Slow PyTorch CPU performance

I’m writing a paper about modern Deep Learning Architectures. In the process of experimentation, I wrote specifically about how much faster GPUs are than CPUs. My configuration was quite good (I know you all have TITAN V at your disposal, but still):

  • GeForce GTX 1070 Ti (8Gb),
  • Intel® Xeon® Processor E5-2630 v4

I was training my models on this nice GPU, but then performance was so slow on the CPU. I was aware of CPU parallelism limitations, but when I returned after more than three hours, it was still in the first epoch.

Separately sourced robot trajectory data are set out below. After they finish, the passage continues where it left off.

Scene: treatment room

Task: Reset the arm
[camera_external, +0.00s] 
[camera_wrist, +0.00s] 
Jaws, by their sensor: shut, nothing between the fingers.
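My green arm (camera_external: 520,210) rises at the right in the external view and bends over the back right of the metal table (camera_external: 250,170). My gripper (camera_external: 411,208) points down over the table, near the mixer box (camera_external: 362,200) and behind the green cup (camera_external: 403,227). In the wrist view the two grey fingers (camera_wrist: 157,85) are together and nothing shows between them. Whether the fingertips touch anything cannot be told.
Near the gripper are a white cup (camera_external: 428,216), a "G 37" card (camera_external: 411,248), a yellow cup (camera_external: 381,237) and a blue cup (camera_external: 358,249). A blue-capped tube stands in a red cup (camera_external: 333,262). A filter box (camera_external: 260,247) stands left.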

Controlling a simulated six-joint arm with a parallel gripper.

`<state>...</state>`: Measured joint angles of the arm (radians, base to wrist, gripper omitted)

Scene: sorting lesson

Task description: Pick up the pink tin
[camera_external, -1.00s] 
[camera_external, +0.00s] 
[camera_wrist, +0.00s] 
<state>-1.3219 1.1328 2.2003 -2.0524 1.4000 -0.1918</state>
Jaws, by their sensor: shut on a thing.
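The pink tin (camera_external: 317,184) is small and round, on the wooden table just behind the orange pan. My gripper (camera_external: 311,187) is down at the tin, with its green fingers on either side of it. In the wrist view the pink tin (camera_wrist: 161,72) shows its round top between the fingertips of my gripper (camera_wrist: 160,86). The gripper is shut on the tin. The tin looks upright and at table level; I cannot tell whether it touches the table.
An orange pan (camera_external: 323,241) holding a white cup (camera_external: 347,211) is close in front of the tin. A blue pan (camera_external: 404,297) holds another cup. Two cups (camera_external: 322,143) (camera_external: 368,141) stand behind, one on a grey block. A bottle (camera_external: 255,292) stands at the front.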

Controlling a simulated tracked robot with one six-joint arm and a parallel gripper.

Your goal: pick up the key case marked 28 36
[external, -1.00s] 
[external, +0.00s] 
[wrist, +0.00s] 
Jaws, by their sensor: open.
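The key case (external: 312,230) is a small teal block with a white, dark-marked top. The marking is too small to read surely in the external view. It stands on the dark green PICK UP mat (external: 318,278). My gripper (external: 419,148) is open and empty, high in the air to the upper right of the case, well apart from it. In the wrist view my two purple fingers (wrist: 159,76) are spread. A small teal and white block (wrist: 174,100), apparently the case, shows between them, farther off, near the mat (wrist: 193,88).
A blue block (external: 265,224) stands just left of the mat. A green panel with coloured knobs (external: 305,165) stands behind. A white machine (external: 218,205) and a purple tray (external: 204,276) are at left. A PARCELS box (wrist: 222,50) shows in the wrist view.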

When I checked processor utilization, I couldn’t believe it. PyTorch was happily using 48 Gigs of RAM and 10% of CPU. As it turned out, my problem wasn’t an isolated case.

Here is step by step solution that allowed PyTorch to utilize CPU 100%:

$ conda install -c pytorch pytorch-nightly-cpu $ conda install -c fastai torchvision-nightly-cpu $ conda install -c intel openmp $ conda env update -f environment-cpu.yml $ conda activate fastai-cpu export NUM_CORES=40 $ export MKL_NUM_THREADS=$NUM_CORES OMP_NUM_THREADS=$NUM_CORES

Then, I can finally run my script on a processor:

$ CUDA_VISIBLE_DEVICES="" python med_network.py

Screenshot 2018-10-07 at 19.46.39

Now, the memory load has decreased to about 10Gb, training time has sped up more than tenfold, and I can use all computing power.

Remember, after you’ve done with CPU training, switch to an Anaconda GPU environment.

Note: I’m using the fast.ai library with PyTorch as a backend.